--- ENTRIES PROVIDED ---

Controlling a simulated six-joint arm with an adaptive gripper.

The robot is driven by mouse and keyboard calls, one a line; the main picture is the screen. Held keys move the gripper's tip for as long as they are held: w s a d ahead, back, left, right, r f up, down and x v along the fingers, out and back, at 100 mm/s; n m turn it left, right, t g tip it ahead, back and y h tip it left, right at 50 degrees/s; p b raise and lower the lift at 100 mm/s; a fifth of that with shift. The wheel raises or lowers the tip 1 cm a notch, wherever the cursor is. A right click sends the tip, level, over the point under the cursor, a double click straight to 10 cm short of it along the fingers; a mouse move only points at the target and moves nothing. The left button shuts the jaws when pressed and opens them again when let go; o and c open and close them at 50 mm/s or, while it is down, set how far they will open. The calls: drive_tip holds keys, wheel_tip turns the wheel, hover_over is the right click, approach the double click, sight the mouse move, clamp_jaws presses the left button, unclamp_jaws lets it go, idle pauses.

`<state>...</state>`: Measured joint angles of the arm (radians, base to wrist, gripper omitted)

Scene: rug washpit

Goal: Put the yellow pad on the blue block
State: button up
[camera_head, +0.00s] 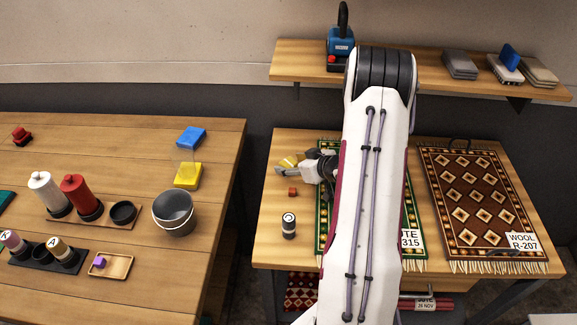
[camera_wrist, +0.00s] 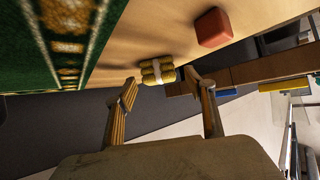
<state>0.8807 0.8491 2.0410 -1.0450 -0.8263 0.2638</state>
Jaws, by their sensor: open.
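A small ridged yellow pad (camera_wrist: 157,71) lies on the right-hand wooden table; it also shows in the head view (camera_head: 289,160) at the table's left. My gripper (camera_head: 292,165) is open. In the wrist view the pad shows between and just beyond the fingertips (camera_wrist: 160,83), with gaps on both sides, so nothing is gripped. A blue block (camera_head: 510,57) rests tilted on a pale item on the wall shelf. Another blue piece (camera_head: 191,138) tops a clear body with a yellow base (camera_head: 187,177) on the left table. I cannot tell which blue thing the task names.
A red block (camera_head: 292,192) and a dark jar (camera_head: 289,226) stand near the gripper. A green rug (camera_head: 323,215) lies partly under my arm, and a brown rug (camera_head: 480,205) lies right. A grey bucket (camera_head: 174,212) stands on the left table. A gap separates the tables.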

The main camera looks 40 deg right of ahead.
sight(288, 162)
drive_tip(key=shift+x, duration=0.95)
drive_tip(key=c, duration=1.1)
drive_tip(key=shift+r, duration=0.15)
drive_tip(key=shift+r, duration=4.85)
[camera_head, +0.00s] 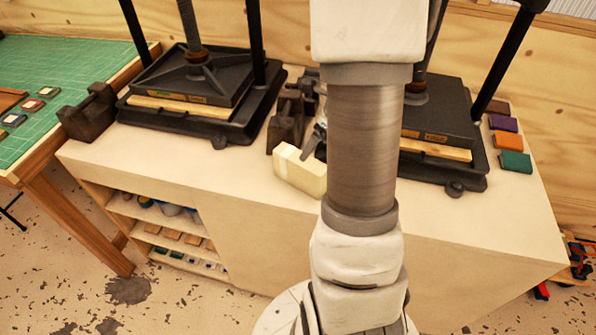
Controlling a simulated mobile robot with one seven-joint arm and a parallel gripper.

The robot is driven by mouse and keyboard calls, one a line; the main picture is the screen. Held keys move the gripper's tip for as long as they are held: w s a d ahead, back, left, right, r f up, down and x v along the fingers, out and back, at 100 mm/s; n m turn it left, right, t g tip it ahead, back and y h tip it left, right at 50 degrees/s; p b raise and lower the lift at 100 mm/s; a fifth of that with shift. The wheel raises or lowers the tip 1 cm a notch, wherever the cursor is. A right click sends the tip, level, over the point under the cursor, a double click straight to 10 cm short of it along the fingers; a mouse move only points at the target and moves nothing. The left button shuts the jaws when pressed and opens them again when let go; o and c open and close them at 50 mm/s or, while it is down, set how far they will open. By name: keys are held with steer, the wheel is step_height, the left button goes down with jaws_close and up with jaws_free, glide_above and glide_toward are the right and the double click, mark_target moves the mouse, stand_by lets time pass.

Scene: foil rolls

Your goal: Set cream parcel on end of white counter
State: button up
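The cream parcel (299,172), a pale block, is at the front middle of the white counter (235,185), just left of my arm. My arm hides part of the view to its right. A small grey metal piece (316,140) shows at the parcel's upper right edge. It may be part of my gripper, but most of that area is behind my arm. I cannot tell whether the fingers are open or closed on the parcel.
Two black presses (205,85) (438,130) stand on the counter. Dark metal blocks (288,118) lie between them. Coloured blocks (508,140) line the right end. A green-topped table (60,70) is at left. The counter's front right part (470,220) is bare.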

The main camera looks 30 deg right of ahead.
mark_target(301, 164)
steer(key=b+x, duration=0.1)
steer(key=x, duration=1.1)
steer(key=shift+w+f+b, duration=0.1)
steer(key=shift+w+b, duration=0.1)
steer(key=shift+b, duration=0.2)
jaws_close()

---

→ STATED GOAL: Go through the data and gather every line that holds "simulated".

→ WORKED SOLUTION:
Controlling a simulated six-joint arm with an adaptive gripper.
Controlling a simulated mobile robot with one seven-joint arm and a parallel gripper.

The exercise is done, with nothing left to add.